<<<<
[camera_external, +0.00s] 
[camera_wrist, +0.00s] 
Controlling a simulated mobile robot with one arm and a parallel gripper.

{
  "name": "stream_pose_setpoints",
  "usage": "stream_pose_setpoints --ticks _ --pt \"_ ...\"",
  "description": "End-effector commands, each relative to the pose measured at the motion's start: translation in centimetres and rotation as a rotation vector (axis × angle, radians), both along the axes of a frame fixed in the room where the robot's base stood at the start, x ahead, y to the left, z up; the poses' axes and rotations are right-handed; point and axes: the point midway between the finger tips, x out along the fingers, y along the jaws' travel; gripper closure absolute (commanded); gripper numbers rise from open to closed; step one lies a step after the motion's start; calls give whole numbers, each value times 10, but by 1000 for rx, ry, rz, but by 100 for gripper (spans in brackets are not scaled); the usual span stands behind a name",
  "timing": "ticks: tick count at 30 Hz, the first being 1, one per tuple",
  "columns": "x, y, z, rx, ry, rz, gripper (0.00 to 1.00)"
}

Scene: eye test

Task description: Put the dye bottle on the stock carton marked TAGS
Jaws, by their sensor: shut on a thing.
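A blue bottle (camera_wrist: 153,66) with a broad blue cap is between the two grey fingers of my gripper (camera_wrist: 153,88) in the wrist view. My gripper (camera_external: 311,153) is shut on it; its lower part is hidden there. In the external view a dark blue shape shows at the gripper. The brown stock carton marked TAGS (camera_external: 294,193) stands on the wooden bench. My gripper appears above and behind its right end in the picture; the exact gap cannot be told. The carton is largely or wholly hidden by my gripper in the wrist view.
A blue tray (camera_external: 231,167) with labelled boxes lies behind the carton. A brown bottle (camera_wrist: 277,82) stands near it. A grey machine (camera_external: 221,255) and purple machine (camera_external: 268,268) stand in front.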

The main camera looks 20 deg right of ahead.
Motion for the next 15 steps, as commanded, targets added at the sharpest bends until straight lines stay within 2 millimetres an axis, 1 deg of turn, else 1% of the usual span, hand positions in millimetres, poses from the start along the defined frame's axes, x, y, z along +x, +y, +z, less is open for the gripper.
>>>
>>>>
Challenge.
For the listing above, identify each line bearing "ahead".

Solution to the problem.
  "description": "End-effector commands, each relative to the pose measured at the motion's start: translation in centimetres and rotation as a rotation vector (axis × angle, radians), both along the axes of a frame fixed in the room where the robot's base stood at the start, x ahead, y to the left, z up; the poses' axes and rotations are right-handed; point and axes: the point midway between the finger tips, x out along the fingers, y along the jaws' travel; gripper closure absolute (commanded); gripper numbers rise from open to closed; step one lies a step after the motion's start; calls give whole numbers, each value times 10, but by 1000 for rx, ry, rz, but by 100 for gripper (spans in brackets are not scaled); the usual span stands behind a name",
The main camera looks 20 deg right of ahead.

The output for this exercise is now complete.